• THE PROBLEM:
Restate the whole of the material. Keep every word, and drop the pictures.

• DATA ROWS:
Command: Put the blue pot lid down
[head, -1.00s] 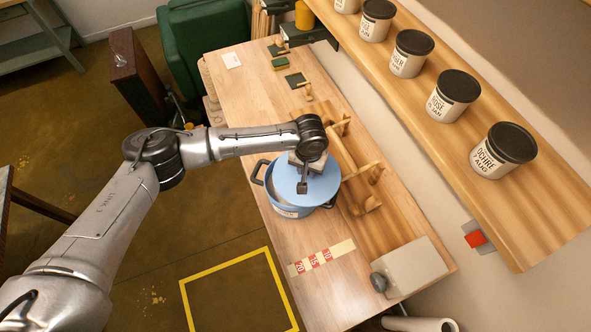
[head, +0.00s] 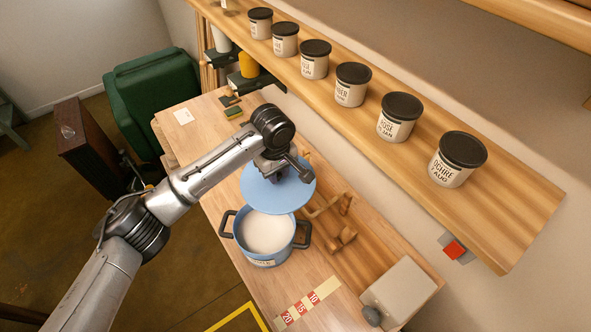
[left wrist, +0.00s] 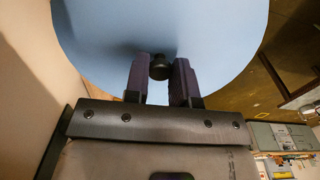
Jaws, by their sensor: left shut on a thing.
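The blue lid (head: 284,190) is held in the air above and behind the blue pot (head: 264,262). It covers part of the pot's far rim in the head view. The pot stands on the wooden table, open, with pale white contents showing. My left gripper (head: 272,172) is over the lid. In the left wrist view the gripper (left wrist: 160,72) is shut on the lid's dark knob (left wrist: 160,66), and the lid (left wrist: 160,30) fills the top of the picture. My right gripper is not in view.
A wooden rack (head: 335,222) stands right of the pot on the table (head: 215,195). A grey-white block (head: 402,292) and a red-marked strip (head: 303,302) lie at the near end. A shelf (head: 480,215) with several labelled jars runs above the right side. The table's far left part is mostly clear.

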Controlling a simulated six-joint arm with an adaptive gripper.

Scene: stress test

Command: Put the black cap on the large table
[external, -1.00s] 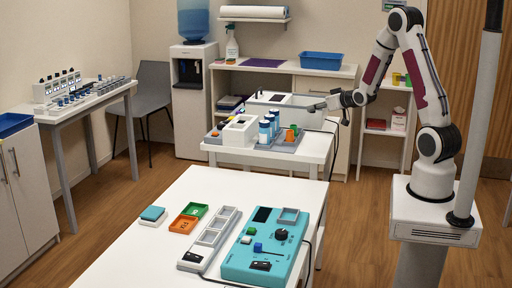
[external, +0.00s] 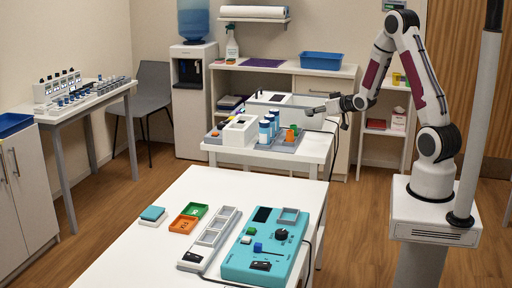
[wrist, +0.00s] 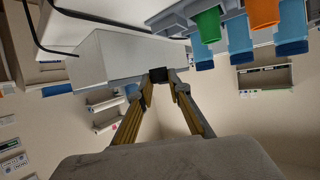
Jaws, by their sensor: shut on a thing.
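My gripper (external: 312,109) is above the far small table, at the right of its bottles. In the wrist view its fingertips (wrist: 160,78) are shut on a small black piece, the black cap (wrist: 158,74). The cap is too small to make out in the external view. The large white table (external: 150,205) stands in the foreground, well apart from my gripper.
The large table holds a teal device (external: 265,252), a grey tray (external: 212,238), green and orange bins (external: 184,224) and a teal-topped box (external: 152,214). Its left front is bare. Blue-capped bottles (external: 265,131) and a white box (external: 240,130) crowd the small table.

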• FULL ANSWER:
Command: Put the blue pot lid down
[head, -1.00s] 
[head, +0.00s] 
[left wrist, +0.00s] 
Jaws, by their sensor: left shut on a thing.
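The blue lid (head: 284,190) is held in the air above and behind the blue pot (head: 264,262). It covers part of the pot's far rim in the head view. The pot stands on the wooden table, open, with pale white contents showing. My left gripper (head: 272,172) is over the lid. In the left wrist view the gripper (left wrist: 160,72) is shut on the lid's dark knob (left wrist: 160,66), and the lid (left wrist: 160,30) fills the top of the picture. My right gripper is not in view.
A wooden rack (head: 335,222) stands right of the pot on the table (head: 215,195). A grey-white block (head: 402,292) and a red-marked strip (head: 303,302) lie at the near end. A shelf (head: 480,215) with several labelled jars runs above the right side. The table's far left part is mostly clear.

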Controlling a simulated six-joint arm with an adaptive gripper.

Scene: stress test

Command: Put the black cap on the large table
[external, -1.00s] 
[external, +0.00s] 
[wrist, +0.00s] 
Jaws, by their sensor: shut on a thing.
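My gripper (external: 312,109) is above the far small table, at the right of its bottles. In the wrist view its fingertips (wrist: 160,78) are shut on a small black piece, the black cap (wrist: 158,74). The cap is too small to make out in the external view. The large white table (external: 150,205) stands in the foreground, well apart from my gripper.
The large table holds a teal device (external: 265,252), a grey tray (external: 212,238), green and orange bins (external: 184,224) and a teal-topped box (external: 152,214). Its left front is bare. Blue-capped bottles (external: 265,131) and a white box (external: 240,130) crowd the small table.

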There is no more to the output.